Defence notes, without any supporting evidence: “Defence assessed the future of HMAS Watson, including potential relocation options. It was concluded that there would be no benefit in closing the Base and relocating its functions to other existing Defence sites” The logistics of undertaking the proposed redevelopment are daunting. Creating an ‘embedded’ four storey building on the crest of South Head involves the removal of many tonnes of digger-resistant Hawkesbury sandstone. Access by heavy construction equipment and trucks is via one winding, narrow, congested road, presenting hazards over a sustained period. There are several certified dangerous intersections on this route. The area is heavily trafficked by tourists, both on foot and car and the prospect of a five-year project involving so much heavy plant movements is daunting. Meanwhile visitor numbers to the area are growing.
Defence is seeking to use the adjacent Gap Bluff national park as a parking lot for heavy construction plant, effectively closing to the public one of urban Sydney’s precious national parks for five years and destroying the amenity of one of Sydney’s most popular walking trails, a critical segment of the soon-to-be-launched Bondi to Manly walking trail.
This leaves Navy with their least desirable option of using the base recreational field as a parking lot.
It is difficult to imagine a more problematic site to undertake public works of this magnitude.
The Defence submission to the committee casually dismisses many of these issues. For example: “Traffic will increase during construction; however, the impacts are considered to be temporary.”
Other elements are dealt with in a similar cursory fashion. The report lacks both reasoning and supporting data to support a public project of this magnitude.
Redevelopment of the site challenges the expertise of any contractor, and relocating to a greenfield site is an arguably much superior outcome. If this option is not within the purview of the Committee it could, at the least, result in a recommendation to Parliament to move the training base to a more amenable, expandable and sustainable location.
Arguments for retaining the base on South Head include:
– Integration of sailor training with other RAN operations in Sydney Harbour.
– Adding to already-invested facilities on a highly desirable site.
It is difficult to cite other sound reasons for the ongoing occupation of the iconic South Head site.
The Chief of Navy now (understandably) maintains his permanent residence at the base in one of the heritage harbour-view cottages.
Training Australia’s sailors could most sensibly be executed at another site. Sydney would not suffer and would in fact benefit from increased tourist visitation to a premier and contiguous national park on South Head. Moving the RAN training facility to a regional centre would provide a massive injection to the economies of many drought-affected centres. Sydney would not suffer.
The RAN imperative is to integrate their training operation with Garden Island and other Sydney RAN harbourside facilities; this could also be achieved with a location in outer Sydney. The Defence submission does not provide any reasoning why this integration is mission-critical.
The rationale for this project strangely asserts a static throughput of trainees. In the event of a major threat, the RAN may need to instantly double their training volume.
The limited dimensions of the site could not cope with the demands of this (not unlikely) scenario.

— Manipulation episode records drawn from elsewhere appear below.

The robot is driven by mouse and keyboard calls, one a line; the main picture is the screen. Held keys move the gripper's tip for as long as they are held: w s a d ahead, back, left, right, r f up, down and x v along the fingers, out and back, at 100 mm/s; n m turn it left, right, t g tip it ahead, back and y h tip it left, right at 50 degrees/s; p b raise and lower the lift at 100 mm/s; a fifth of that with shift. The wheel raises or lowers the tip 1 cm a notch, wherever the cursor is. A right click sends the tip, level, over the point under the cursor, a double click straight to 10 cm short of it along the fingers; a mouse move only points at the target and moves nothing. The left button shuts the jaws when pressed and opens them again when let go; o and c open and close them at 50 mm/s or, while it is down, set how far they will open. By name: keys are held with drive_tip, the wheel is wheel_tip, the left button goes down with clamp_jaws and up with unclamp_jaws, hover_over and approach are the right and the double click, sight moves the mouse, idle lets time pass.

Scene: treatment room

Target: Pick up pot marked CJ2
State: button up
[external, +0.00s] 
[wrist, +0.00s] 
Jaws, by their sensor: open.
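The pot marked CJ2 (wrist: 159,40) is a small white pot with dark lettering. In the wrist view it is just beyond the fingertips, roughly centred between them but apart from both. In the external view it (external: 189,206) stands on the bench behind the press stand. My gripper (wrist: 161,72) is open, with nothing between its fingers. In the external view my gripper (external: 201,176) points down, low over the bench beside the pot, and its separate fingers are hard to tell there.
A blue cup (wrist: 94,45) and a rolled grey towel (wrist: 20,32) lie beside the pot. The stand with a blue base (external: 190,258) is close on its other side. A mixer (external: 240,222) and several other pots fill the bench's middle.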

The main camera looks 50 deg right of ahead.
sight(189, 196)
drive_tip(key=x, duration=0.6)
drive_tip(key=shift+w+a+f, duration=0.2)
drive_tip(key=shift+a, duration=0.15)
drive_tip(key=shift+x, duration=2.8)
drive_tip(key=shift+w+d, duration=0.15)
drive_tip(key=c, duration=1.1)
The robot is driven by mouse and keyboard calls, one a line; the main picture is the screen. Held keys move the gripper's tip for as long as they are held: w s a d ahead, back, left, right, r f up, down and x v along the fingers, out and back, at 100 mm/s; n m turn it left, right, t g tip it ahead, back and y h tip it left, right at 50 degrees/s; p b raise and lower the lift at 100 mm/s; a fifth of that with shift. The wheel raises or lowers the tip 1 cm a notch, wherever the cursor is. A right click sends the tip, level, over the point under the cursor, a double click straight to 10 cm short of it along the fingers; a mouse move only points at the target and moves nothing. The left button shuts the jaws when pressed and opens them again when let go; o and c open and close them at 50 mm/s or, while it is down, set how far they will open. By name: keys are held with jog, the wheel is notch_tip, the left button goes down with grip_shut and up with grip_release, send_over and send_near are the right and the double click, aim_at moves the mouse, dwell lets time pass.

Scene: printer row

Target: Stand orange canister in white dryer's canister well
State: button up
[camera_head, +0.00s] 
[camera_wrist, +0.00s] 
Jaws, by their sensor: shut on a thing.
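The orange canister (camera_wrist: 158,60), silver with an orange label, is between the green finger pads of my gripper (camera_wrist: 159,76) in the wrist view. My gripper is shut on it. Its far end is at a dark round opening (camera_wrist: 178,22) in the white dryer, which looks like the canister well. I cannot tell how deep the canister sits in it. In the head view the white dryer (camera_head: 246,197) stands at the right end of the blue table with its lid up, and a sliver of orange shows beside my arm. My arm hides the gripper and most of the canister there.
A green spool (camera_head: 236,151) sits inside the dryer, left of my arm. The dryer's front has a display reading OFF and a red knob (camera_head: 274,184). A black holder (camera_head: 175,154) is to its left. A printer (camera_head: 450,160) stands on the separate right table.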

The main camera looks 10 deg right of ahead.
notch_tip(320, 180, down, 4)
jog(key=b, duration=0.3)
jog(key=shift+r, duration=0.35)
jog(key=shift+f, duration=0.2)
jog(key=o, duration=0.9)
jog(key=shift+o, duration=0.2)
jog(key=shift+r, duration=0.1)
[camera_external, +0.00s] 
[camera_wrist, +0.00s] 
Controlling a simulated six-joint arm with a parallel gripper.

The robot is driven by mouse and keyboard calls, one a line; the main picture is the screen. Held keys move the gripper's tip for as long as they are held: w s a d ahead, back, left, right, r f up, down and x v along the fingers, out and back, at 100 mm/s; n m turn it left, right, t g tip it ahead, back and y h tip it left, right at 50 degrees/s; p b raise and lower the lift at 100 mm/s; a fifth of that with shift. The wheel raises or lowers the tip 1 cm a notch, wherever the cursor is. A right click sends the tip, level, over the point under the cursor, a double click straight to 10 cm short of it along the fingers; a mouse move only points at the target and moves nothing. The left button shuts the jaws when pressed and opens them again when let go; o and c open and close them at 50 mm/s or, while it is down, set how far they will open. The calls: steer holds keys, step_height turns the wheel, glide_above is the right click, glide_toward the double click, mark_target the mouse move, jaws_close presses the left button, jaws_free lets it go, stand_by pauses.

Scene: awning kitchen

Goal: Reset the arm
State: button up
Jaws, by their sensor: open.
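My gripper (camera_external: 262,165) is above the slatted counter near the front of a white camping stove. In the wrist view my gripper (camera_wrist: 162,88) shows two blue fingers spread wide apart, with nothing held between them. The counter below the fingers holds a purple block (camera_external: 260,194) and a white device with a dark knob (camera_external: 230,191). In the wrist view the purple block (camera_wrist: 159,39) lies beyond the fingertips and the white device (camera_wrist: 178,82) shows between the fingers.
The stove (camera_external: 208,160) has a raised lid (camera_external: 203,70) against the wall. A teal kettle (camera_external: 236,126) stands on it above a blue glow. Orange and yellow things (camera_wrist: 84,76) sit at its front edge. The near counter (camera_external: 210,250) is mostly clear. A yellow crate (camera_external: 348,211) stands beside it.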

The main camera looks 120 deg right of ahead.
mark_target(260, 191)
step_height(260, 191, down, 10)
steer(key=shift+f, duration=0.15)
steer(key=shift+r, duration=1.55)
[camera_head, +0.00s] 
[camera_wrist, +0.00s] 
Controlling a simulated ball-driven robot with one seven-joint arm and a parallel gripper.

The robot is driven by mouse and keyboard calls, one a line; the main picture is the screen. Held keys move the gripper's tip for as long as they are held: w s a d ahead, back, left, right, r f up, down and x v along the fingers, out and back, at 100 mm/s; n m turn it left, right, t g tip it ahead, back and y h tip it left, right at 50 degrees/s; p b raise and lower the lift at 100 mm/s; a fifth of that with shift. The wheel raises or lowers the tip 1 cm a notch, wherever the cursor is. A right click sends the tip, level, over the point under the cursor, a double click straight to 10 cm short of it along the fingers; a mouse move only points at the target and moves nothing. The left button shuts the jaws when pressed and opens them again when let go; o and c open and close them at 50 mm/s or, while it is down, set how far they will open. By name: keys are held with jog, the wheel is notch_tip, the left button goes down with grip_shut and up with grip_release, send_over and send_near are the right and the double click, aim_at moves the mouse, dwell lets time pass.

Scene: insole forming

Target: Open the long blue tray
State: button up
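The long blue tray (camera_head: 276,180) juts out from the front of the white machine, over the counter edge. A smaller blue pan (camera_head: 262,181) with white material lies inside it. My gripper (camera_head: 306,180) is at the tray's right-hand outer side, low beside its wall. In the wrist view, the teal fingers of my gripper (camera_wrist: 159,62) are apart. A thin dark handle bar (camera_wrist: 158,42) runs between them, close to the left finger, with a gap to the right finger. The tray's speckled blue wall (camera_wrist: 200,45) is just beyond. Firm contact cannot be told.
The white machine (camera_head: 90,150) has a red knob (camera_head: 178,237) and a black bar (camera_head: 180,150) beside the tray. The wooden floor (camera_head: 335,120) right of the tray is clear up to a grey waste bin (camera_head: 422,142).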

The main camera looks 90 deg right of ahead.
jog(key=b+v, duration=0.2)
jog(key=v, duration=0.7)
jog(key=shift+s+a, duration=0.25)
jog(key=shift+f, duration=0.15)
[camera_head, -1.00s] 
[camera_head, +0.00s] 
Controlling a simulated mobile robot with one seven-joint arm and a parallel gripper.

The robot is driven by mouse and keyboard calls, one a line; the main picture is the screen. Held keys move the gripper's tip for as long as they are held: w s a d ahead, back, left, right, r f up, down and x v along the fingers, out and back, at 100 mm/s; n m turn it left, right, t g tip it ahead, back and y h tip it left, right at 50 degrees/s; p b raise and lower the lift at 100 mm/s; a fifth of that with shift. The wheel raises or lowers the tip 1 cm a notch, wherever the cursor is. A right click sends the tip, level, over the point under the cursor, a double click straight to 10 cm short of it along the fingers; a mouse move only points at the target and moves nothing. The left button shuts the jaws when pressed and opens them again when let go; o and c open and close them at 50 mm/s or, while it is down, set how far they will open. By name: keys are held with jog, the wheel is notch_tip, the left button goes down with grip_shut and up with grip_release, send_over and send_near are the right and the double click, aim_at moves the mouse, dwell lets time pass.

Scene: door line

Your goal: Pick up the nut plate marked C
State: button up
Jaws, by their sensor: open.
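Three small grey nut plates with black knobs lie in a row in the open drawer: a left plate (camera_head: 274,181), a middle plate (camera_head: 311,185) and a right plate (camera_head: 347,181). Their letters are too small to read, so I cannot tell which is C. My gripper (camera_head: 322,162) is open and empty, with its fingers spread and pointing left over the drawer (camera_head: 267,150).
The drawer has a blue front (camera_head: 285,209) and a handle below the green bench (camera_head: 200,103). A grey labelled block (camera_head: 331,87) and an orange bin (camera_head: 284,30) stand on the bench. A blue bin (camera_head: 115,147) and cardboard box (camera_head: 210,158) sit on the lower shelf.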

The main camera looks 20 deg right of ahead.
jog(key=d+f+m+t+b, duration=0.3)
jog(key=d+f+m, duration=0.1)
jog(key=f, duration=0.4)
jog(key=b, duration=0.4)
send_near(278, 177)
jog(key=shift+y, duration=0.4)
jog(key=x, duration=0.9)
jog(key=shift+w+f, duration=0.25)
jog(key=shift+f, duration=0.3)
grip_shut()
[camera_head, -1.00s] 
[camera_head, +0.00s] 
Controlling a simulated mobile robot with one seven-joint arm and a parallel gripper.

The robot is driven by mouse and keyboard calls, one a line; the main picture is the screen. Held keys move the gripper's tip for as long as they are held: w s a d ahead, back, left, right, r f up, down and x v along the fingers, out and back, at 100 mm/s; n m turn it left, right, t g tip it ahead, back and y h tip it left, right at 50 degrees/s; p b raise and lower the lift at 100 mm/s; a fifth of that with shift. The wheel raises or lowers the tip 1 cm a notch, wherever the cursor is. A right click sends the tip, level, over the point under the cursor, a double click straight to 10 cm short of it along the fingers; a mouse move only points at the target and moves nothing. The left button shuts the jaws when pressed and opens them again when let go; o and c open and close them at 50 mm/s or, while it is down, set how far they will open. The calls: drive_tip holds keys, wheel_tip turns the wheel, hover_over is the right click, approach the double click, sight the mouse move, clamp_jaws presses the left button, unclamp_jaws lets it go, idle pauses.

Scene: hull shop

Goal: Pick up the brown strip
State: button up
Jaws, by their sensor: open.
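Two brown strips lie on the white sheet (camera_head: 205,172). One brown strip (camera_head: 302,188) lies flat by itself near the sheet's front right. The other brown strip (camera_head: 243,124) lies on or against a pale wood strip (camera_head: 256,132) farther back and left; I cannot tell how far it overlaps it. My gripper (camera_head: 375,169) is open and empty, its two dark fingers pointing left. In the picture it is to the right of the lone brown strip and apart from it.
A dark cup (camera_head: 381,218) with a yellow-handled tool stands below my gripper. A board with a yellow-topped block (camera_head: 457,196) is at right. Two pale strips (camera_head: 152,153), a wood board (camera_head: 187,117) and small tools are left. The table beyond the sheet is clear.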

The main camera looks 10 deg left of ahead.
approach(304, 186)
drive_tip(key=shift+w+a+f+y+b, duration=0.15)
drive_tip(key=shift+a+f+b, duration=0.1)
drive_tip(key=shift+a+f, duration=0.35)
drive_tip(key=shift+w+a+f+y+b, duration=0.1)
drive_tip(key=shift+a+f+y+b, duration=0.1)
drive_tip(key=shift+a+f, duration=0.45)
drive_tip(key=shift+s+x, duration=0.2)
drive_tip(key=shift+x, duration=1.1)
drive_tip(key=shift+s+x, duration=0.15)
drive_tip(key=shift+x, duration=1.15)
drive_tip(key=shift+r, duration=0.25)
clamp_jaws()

Australians and especially Sydneysiders, would benefit by this valuable site being ceded to the NSW Government to be absorbed in the South Head National Park, as happened in 1989, when Defence (Army) transferred its historic artillery base holdings to the NSW Government, endowed as a major contribution to NSW’s national park inventory. It is time for the RAN to do the same in the broadest national interest and create an expandable training base in a more sensible location.
An increasing concentration of major Navy facilities on central sites in Sydney Harbour also raises the issue of Sydney becoming a primary target in the event of Australia facing hostile threats. Hugh White, in his recent book “How to Defend Australia” stressed that the threat of a direct attack on Australia is already much higher than a decade or two ago.
It is time to do the right thing, for the benefit of all Australians, and restore South Head to a NSW national park. Visitors should be able to enjoy unrestricted access to South Head, not be faced with a massive and concentrated development with enhanced razor wire fences to protect a training base that could be located at any number of more appropriate and welcoming sites.
Roger Bayliss is President of the Watsons Bay Association. He was formerly a senior officer in the Department of Trade and Foreign Affairs.